▶ **Your instructions**: Only the run of lines from the one containing "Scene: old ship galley" through the last line should be returned, exactly as written.

## Begin

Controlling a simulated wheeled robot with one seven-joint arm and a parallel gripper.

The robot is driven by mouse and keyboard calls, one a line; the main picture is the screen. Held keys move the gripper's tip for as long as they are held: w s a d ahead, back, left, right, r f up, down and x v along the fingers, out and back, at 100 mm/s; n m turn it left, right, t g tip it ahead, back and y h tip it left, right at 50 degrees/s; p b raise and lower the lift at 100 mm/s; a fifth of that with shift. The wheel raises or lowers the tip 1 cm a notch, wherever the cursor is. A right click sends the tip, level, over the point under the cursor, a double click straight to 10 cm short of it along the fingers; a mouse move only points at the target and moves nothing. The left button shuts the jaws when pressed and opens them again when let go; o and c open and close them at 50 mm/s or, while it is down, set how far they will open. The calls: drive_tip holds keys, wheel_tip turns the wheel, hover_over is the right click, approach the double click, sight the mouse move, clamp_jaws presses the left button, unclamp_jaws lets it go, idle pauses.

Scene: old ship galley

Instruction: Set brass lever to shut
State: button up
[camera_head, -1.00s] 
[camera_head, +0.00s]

## End

▶ **Completed task**:
Scene: old ship galley

Instruction: Set brass lever to shut
State: button up
[camera_head, -1.00s] 
[camera_head, +0.00s]

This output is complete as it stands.